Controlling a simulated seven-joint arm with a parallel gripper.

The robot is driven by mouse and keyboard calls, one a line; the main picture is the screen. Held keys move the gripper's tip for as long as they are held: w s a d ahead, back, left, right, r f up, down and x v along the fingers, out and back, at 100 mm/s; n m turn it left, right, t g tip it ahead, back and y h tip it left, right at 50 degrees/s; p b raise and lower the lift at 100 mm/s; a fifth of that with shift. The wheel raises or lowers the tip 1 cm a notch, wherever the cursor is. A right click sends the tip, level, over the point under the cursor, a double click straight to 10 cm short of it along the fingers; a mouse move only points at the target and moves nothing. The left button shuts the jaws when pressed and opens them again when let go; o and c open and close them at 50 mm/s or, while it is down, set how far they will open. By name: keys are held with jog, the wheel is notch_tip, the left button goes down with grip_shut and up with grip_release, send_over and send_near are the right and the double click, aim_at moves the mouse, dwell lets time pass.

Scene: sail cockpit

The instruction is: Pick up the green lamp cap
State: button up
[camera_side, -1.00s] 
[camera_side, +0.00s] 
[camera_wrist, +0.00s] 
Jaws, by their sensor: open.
-- -- --
All the data must be duplicated exactly, with nothing added or removed.

Answer for this exercise.
Controlling a simulated seven-joint arm with a parallel gripper.

The robot is driven by mouse and keyboard calls, one a line; the main picture is the screen. Held keys move the gripper's tip for as long as they are held: w s a d ahead, back, left, right, r f up, down and x v along the fingers, out and back, at 100 mm/s; n m turn it left, right, t g tip it ahead, back and y h tip it left, right at 50 degrees/s; p b raise and lower the lift at 100 mm/s; a fifth of that with shift. The wheel raises or lowers the tip 1 cm a notch, wherever the cursor is. A right click sends the tip, level, over the point under the cursor, a double click straight to 10 cm short of it along the fingers; a mouse move only points at the target and moves nothing. The left button shuts the jaws when pressed and opens them again when let go; o and c open and close them at 50 mm/s or, while it is down, set how far they will open. By name: keys are held with jog, the wheel is notch_tip, the left button goes down with grip_shut and up with grip_release, send_over and send_near are the right and the double click, aim_at moves the mouse, dwell lets time pass.

Scene: sail cockpit

The instruction is: Pick up the green lamp cap
State: button up
[camera_side, -1.00s] 
[camera_side, +0.00s] 
[camera_wrist, +0.00s] 
Jaws, by their sensor: open.

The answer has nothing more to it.